Bilgilenmek mi önemli yoksa deneyimlemek mi? 

Toplum sizden bilgilenmenizi ister. Kitaplar, okullar, türlü türlü kurslar ve sertifikalar. Risk almanızı pek önermez. Bir noktaya kadar da doğrudur. Bağımsız yaşayabilecek kadar gelirinizin olması için meslek sahibi olmanız gerekir. Bunu ise okullar sayesinde gerçekleştiririz. Açken mutlu olunmaz. Bu yüzden düşüncelerim üniversiteden mezun olmuş kesim için geçerli. Eğer öğretim hayatınız devam ediyorsa devam etsin :)

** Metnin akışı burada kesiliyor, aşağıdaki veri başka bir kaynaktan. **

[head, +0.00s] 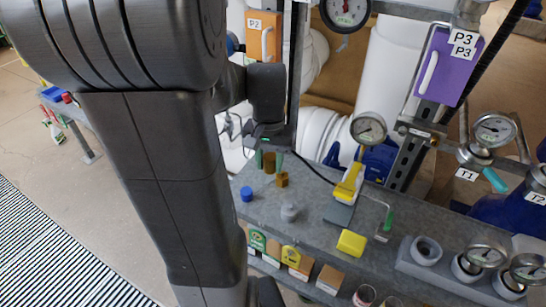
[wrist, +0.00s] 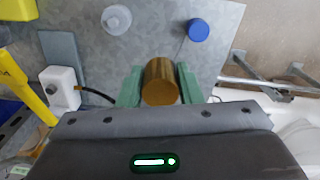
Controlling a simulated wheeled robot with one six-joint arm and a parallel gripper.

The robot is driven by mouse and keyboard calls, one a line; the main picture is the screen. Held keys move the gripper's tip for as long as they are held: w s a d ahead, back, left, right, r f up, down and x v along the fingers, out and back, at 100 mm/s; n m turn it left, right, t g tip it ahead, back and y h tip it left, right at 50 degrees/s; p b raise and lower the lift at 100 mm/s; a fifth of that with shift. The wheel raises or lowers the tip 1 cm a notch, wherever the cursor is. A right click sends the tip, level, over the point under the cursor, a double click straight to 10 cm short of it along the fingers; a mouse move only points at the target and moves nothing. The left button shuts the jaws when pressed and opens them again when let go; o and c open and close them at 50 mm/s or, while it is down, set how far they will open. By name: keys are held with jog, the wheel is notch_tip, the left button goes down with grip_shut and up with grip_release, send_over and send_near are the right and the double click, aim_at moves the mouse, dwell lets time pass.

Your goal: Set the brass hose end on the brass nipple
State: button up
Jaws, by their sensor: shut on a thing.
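My gripper (wrist: 160,88) has green fingers shut on a brass cylinder, the brass hose end (wrist: 161,80), with one finger at each side. In the head view my gripper (head: 268,158) hangs over the back of the grey bench, with the hose end (head: 269,163) between its fingers. A second brass piece, which looks like the brass nipple (head: 281,180), shows just below and to the right of it. I cannot tell whether the two touch. In the wrist view the nipple is not visible, perhaps hidden behind the held piece.
On the bench (head: 325,231) are a blue cap (head: 246,194), a grey knob-like part (head: 289,212) and a yellow block (head: 351,243). A yellow-handled tool (head: 349,182) stands right of the gripper. Pipes and gauges stand behind. The bench around the brass pieces is fairly clear.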

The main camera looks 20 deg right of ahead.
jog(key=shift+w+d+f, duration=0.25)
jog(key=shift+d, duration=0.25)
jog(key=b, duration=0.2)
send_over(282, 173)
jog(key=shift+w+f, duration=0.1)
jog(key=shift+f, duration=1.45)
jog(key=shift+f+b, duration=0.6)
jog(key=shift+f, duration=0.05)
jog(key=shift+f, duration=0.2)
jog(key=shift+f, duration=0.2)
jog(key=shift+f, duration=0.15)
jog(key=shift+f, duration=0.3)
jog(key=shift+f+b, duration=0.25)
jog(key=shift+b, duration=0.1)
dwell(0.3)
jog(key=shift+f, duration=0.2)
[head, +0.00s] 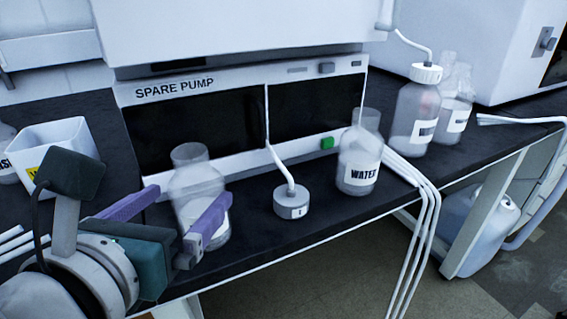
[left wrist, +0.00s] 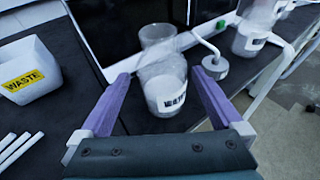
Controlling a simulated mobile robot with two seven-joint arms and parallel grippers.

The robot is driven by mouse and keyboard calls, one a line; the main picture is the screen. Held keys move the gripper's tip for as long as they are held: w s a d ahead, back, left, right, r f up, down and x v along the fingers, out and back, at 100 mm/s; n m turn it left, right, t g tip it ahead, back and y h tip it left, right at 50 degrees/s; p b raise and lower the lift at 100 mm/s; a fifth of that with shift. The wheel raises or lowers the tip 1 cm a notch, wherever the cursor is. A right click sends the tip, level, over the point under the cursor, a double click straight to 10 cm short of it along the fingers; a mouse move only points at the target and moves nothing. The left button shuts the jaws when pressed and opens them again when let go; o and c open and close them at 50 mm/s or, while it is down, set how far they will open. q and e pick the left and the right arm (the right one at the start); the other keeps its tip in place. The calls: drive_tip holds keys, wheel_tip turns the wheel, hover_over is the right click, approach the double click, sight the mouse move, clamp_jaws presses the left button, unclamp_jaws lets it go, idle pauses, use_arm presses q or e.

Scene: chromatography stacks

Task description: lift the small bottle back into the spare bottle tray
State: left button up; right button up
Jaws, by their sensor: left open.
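A clear, uncapped bottle (head: 197,180) with a white label stands on the dark bench in front of the spare pump. It also shows in the left wrist view (left wrist: 163,80), where its label is blurred. My left gripper (head: 186,203) is open, with its purple fingers on either side of this bottle. In the left wrist view the bottle stands between the fingers (left wrist: 161,86), with gaps showing at both sides. A similar uncapped bottle labelled WATER (head: 358,172) stands further right. I cannot make out which one the task names. I cannot identify the spare bottle tray. My right gripper is not in view.
A round white cap (head: 291,201) with a tube stands between the two bottles. The spare pump (head: 240,110) is close behind. A white waste bin (head: 55,145) is at left. A capped bottle (head: 415,110) and white tubes are at right. The bench's front edge is near.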

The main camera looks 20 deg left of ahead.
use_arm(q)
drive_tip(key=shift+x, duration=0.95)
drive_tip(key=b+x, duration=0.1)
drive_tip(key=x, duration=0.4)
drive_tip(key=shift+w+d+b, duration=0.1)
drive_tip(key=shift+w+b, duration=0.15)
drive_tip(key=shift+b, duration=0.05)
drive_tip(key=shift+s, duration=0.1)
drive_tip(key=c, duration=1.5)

Klişe bir soru vardır. Aslında benim de üstünde durduğum sorunun farklı bir versiyonu. “Çok okuyan mı bilir, çok gezen mi?” Bugün bu sorunun cevabı net şekilde “çok gezen” olarak cevaplayabiliyorum. Tüm hayatını kitaplar ile birlikte geçirmiş ancak asosyal kalmış birini düşünelim. Büyük ihtimal çok bilgili birisidir. Sizi çok iyi analiz eder, ünlü filozoflardan alıntılar yapar, genellikle düşüncelidir. Halbuki gerçek hayat bu değildir. Gerçek hayat sizden savaşmanızı ister. Ne düşündüğünüzün bir önemi yoktur onun için. Paylaşmadığınız sürece en güzel düşünce sadece havadaki bir buluttan ibaret. En güzel kitabı da okusanız 1 sene sonra unutacaksınız. Hayat ise doluca yaşandıkça anlam kazanır. Yaşanmamış bir hayat yerine sonucu kötü  olan bir hayat bile sanırım daha mantıklı. Düşüp ayağa kalkacağız sonra yeniden düşeceğiz, aşık olup aldatılacağız, kazanıp kaybedeceğiz, aç kalacağız, rezil olacağız, bazen yerlerde sürüneceğiz, hastalanacağız hatta belki de bu uğurda öleceğiz ama yaşayacağız! Hayat budur işte. Kan, ter içinde tırnaklarınla kazıyarak dağa çıkmaya çalışmaktır. Kitaplar yerine anılar biriktirmektir. Adaletli olan da bu olmalı. Geçmiş insanlığın bilgiye erişimi hiçbir zaman bugünkü kadar kolay olmadı. Ancak geçmiş insanlık ile ortak noktamız var ki o da deneyimlemek. Savaştık ve barıştık. Ancak insanlık olarak deneyimledik. Bir insanın okuma-yazma bilmemesi sizi ondan üstün yapmaz. Üstünlük hayatımızdaki zorluklara verdiğimiz tepkiler ile alakalı bir durum. Ancak gelin kendimize itiraf bulunalım. Eğitimli kesim olarak çoğumuz eğitimsiz insanlara yukarıdan bakıyoruz. Ben hiç bir zaman bunu yapmadım ama belki yapmalıydım. ??

Bilgiyi önemsizleştirmiyorum. Cahilliğin felaket olduğunu savunuyorum. Sadece yaşamanın bilgilenmekten daha önemli olduğunu düşünüyorum. Kitapları da değersizleştirmiyorum. Çok kitap okumak yerine doğru kitabı çok okumanın değerli olduğunu düşünüyorum. Bilgi bombardımanına tutulmuş, aklı karışmış, hedefsiz yürüyen, içine kapalı bir kişi olmak yerine aklı hür, vicdani hür, düşen kalkan, deneyimleyen bir kişilik hayali peşinde oldum hep. 

Çok konuştum. Özet yerine son bir söz :)

Kendimizle uğraşarak ilerleyemeyiz, başkaları bizle uğraştığında ilerleyebiliriz.